MATERIAL FOR THE TASK:

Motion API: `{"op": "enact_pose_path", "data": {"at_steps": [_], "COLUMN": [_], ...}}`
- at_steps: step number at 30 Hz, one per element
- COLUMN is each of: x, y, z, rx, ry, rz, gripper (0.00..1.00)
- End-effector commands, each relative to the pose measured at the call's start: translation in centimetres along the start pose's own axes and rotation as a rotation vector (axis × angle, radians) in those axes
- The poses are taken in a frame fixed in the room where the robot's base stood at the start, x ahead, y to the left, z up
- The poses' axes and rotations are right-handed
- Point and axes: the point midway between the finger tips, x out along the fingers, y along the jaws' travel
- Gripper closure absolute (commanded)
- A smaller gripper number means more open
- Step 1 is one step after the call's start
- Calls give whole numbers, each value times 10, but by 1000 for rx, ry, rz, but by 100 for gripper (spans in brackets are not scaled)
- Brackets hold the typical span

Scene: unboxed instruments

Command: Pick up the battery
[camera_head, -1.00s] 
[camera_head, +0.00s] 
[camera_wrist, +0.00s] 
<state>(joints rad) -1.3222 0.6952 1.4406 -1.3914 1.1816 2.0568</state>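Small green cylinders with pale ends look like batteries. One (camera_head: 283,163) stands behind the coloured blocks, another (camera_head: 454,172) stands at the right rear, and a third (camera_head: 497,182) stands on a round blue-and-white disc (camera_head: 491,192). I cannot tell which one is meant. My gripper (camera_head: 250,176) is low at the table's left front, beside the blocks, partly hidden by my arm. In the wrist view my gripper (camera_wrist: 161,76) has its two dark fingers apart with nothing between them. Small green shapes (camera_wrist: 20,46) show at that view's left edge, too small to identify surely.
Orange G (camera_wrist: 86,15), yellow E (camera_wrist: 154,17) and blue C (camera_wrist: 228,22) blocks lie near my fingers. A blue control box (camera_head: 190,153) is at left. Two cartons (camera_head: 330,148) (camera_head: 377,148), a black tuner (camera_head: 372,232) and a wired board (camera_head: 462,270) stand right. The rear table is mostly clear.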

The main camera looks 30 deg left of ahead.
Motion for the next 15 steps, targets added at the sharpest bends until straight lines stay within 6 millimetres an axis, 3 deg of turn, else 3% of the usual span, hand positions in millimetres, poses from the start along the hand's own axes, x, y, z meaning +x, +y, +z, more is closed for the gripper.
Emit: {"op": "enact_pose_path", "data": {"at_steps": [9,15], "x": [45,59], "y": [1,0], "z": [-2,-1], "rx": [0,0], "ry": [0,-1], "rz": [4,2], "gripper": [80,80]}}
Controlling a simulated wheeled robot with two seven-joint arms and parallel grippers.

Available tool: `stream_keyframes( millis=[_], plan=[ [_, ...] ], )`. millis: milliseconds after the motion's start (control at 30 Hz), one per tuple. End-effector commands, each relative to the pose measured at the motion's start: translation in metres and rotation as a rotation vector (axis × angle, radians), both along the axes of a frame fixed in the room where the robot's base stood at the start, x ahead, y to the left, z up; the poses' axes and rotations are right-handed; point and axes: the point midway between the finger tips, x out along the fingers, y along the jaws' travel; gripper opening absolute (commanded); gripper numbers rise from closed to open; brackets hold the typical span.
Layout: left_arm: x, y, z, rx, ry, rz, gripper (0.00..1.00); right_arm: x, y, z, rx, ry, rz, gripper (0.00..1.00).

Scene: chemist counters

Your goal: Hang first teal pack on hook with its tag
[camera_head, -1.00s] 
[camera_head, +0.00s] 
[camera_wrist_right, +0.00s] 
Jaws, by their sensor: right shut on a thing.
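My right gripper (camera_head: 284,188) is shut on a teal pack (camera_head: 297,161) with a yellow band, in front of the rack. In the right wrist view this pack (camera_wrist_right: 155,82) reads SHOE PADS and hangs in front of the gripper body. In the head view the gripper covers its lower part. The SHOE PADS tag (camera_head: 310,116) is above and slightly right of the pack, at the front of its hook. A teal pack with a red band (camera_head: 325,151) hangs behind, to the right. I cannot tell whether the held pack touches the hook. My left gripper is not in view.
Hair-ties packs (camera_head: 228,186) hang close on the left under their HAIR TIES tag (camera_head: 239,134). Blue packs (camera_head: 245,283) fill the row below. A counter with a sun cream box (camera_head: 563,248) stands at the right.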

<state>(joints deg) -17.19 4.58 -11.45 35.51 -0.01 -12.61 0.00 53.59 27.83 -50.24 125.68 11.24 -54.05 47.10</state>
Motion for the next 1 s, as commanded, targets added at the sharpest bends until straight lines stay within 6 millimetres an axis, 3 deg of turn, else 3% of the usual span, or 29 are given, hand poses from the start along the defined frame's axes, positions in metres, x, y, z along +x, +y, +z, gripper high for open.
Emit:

DO THIS: Write the material out again in its entirety, exactly as shown.

WRITTEN RESPONSE:
Motion API: `{"op": "enact_pose_path", "data": {"at_steps": [_], "COLUMN": [_], ...}}`
- at_steps: step number at 30 Hz, one per element
- COLUMN is each of: x, y, z, rx, ry, rz, gripper (0.00..1.00)
- End-effector commands, each relative to the pose measured at the call's start: translation in centimetres along the start pose's own axes and rotation as a rotation vector (axis × angle, radians) in those axes
- The poses are taken in a frame fixed in the room where the robot's base stood at the start, x ahead, y to the left, z up
- The poses' axes and rotations are right-handed
- Point and axes: the point midway between the finger tips, x out along the fingers, y along the jaws' travel
- Gripper closure absolute (commanded)
- A smaller gripper number means more open
- Step 1 is one step after the call's start
- Calls give whole numbers, each value times 10, but by 1000 for rx, ry, rz, but by 100 for gripper (spans in brackets are not scaled)
- Brackets hold the typical span

Scene: unboxed instruments

Command: Pick up the battery
[camera_head, -1.00s] 
[camera_head, +0.00s] 
[camera_wrist, +0.00s] 
<state>(joints rad) -1.3222 0.6952 1.4406 -1.3914 1.1816 2.0568</state>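Small green cylinders with pale ends look like batteries. One (camera_head: 283,163) stands behind the coloured blocks, another (camera_head: 454,172) stands at the right rear, and a third (camera_head: 497,182) stands on a round blue-and-white disc (camera_head: 491,192). I cannot tell which one is meant. My gripper (camera_head: 250,176) is low at the table's left front, beside the blocks, partly hidden by my arm. In the wrist view my gripper (camera_wrist: 161,76) has its two dark fingers apart with nothing between them. Small green shapes (camera_wrist: 20,46) show at that view's left edge, too small to identify surely.
Orange G (camera_wrist: 86,15), yellow E (camera_wrist: 154,17) and blue C (camera_wrist: 228,22) blocks lie near my fingers. A blue control box (camera_head: 190,153) is at left. Two cartons (camera_head: 330,148) (camera_head: 377,148), a black tuner (camera_head: 372,232) and a wired board (camera_head: 462,270) stand right. The rear table is mostly clear.

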The main camera looks 30 deg left of ahead.
Motion for the next 15 steps, targets added at the sharpest bends until straight lines stay within 6 millimetres an axis, 3 deg of turn, else 3% of the usual span, hand positions in millimetres, poses from the start along the hand's own axes, x, y, z meaning +x, +y, +z, more is closed for the gripper.
Emit: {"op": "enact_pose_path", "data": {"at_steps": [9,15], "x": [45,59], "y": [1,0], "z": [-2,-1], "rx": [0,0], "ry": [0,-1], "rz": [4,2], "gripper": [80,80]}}
Controlling a simulated wheeled robot with two seven-joint arms and parallel grippers.

Available tool: `stream_keyframes( millis=[_], plan=[ [_, ...] ], )`. millis: milliseconds after the motion's start (control at 30 Hz), one per tuple. End-effector commands, each relative to the pose measured at the motion's start: translation in metres and rotation as a rotation vector (axis × angle, radians), both along the axes of a frame fixed in the room where the robot's base stood at the start, x ahead, y to the left, z up; the poses' axes and rotations are right-handed; point and axes: the point midway between the finger tips, x out along the fingers, y along the jaws' travel; gripper opening absolute (commanded); gripper numbers rise from closed to open; brackets hold the typical span.
Layout: left_arm: x, y, z, rx, ry, rz, gripper (0.00..1.00); right_arm: x, y, z, rx, ry, rz, gripper (0.00..1.00).

Scene: chemist counters

Your goal: Hang first teal pack on hook with its tag
[camera_head, -1.00s] 
[camera_head, +0.00s] 
[camera_wrist_right, +0.00s] 
Jaws, by their sensor: right shut on a thing.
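My right gripper (camera_head: 284,188) is shut on a teal pack (camera_head: 297,161) with a yellow band, in front of the rack. In the right wrist view this pack (camera_wrist_right: 155,82) reads SHOE PADS and hangs in front of the gripper body. In the head view the gripper covers its lower part. The SHOE PADS tag (camera_head: 310,116) is above and slightly right of the pack, at the front of its hook. A teal pack with a red band (camera_head: 325,151) hangs behind, to the right. I cannot tell whether the held pack touches the hook. My left gripper is not in view.
Hair-ties packs (camera_head: 228,186) hang close on the left under their HAIR TIES tag (camera_head: 239,134). Blue packs (camera_head: 245,283) fill the row below. A counter with a sun cream box (camera_head: 563,248) stands at the right.

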<state>(joints deg) -17.19 4.58 -11.45 35.51 -0.01 -12.61 0.00 53.59 27.83 -50.24 125.68 11.24 -54.05 47.10</state>
Motion for the next 1 s, as commanded, targets added at the sharpest bends until straight lines stay within 6 millimetres an axis, 3 deg of turn, else 3% of the usual span, or 29 are given, hand poses from the start along the defined frame's axes, positions in metres, x, y, z along +x, +y, +z, gripper high for open.
Emit:

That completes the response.